Directions: Identify each line below that contains the word "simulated", and copy it out.

Rows:
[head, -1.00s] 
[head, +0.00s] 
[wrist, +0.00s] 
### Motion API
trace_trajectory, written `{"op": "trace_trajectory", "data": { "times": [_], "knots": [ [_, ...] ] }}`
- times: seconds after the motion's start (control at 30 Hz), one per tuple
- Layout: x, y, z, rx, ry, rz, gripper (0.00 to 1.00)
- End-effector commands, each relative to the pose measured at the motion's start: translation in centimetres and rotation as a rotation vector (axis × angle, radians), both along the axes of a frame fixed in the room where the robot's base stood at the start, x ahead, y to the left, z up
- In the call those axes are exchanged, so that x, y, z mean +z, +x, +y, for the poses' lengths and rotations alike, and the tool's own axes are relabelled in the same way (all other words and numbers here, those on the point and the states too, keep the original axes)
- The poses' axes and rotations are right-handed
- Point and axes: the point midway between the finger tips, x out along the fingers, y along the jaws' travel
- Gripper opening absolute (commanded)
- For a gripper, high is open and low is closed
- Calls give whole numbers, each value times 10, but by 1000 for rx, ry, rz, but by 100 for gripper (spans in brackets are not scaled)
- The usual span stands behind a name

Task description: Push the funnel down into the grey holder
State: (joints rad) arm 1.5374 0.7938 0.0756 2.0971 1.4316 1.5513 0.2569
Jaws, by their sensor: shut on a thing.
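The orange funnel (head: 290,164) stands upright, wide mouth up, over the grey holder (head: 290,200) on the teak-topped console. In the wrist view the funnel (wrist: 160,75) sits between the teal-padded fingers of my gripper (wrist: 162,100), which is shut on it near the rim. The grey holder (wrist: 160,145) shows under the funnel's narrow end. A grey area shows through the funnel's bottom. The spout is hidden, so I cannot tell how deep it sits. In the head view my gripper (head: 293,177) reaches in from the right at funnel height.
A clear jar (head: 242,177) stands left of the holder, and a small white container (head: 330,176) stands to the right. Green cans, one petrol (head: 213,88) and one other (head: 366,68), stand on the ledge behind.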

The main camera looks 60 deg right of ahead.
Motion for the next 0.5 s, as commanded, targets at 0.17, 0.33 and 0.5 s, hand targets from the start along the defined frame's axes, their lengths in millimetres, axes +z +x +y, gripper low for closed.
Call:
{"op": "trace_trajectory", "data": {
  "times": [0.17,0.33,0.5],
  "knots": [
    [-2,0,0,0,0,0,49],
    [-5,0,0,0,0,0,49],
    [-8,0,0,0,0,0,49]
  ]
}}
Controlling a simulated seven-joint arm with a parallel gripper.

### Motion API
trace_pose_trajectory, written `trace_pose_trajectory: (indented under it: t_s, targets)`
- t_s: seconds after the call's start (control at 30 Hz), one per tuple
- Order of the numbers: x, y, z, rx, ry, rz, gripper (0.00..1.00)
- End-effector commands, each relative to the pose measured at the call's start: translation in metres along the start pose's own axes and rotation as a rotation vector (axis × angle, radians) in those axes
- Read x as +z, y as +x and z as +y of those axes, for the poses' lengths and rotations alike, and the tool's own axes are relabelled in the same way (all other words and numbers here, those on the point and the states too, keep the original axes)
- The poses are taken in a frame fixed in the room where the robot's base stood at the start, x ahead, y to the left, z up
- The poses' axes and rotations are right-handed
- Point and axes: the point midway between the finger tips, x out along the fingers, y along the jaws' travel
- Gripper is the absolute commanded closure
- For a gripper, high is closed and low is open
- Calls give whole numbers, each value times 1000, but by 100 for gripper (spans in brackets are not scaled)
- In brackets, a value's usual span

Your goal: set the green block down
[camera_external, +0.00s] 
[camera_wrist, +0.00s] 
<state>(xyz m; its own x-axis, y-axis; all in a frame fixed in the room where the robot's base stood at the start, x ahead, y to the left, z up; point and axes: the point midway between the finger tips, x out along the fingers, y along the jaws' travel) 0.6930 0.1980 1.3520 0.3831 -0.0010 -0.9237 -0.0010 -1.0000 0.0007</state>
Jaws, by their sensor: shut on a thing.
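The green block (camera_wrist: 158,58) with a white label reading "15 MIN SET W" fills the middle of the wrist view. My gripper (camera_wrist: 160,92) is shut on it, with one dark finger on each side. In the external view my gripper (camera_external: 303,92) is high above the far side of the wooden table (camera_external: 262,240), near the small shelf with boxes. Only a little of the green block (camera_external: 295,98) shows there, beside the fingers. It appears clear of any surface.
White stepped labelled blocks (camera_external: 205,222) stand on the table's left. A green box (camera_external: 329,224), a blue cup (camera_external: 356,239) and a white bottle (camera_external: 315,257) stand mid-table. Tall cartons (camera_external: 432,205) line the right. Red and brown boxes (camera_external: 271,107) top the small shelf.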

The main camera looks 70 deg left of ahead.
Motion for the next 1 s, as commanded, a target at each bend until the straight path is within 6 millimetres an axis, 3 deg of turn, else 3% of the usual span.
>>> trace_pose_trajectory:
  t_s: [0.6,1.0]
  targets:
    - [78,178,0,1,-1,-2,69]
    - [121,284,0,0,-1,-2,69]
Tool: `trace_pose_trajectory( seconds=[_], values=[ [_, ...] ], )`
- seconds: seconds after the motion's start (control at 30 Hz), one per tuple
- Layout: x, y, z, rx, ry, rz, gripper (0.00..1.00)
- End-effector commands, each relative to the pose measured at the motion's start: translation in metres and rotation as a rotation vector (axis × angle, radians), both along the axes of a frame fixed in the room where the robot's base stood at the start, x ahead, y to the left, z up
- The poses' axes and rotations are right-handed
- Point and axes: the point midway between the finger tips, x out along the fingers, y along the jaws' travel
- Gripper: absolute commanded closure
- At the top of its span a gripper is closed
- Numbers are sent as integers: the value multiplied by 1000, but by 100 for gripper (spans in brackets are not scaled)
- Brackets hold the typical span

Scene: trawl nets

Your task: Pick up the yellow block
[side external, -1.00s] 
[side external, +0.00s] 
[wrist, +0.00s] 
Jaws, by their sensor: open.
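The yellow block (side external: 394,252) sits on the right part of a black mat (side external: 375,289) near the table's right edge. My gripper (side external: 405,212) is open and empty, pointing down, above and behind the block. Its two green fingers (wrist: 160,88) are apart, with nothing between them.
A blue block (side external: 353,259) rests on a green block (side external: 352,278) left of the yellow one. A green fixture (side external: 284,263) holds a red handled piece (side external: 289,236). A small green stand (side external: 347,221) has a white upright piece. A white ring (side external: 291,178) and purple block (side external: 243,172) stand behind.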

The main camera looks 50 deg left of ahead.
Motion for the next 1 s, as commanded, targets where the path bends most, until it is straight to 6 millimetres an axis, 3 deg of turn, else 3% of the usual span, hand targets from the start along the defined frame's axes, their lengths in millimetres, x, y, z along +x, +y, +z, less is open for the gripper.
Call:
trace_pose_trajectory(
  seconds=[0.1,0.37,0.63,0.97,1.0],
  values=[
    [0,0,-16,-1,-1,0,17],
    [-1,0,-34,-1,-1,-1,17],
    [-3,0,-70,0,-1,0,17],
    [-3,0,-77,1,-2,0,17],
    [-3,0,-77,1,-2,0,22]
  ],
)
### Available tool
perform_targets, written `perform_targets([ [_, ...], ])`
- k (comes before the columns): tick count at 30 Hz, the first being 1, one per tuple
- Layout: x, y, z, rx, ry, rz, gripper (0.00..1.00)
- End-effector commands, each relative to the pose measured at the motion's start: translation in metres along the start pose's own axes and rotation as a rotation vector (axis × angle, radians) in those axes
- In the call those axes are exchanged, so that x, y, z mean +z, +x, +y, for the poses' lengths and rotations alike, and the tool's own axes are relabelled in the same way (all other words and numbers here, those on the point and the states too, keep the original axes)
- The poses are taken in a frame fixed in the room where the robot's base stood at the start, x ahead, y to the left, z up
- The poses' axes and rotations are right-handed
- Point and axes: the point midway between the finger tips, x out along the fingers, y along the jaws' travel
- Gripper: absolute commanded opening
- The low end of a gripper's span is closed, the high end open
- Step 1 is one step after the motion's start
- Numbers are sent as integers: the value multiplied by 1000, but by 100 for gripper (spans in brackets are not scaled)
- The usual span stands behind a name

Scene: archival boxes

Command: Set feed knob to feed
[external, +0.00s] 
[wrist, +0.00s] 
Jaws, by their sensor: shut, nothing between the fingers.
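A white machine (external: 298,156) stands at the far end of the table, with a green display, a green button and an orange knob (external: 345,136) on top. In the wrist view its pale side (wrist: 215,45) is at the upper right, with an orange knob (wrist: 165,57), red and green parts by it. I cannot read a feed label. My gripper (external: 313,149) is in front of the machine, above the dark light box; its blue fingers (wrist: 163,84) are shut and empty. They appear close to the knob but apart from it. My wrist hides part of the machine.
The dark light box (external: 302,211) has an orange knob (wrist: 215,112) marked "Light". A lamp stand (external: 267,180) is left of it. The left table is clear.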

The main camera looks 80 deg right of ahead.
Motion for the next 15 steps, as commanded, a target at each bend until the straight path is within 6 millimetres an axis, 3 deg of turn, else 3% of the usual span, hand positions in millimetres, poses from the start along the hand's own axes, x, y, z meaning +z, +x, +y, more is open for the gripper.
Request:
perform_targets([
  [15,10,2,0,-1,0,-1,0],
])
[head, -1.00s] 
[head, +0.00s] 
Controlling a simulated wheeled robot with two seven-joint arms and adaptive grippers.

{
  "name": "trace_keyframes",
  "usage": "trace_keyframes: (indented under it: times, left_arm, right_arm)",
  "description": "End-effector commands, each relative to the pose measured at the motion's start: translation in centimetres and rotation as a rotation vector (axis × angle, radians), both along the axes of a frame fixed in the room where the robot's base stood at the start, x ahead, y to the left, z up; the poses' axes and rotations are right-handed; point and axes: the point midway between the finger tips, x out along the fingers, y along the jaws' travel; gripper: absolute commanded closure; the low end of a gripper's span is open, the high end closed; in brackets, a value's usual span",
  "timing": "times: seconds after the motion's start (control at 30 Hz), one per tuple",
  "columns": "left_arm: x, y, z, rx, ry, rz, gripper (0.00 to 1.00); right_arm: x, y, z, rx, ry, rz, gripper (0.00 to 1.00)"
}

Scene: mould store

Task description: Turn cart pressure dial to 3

Correct response:
Controlling a simulated seven-joint arm with a parallel gripper.
Controlling a simulated wheeled robot with two seven-joint arms and adaptive grippers.

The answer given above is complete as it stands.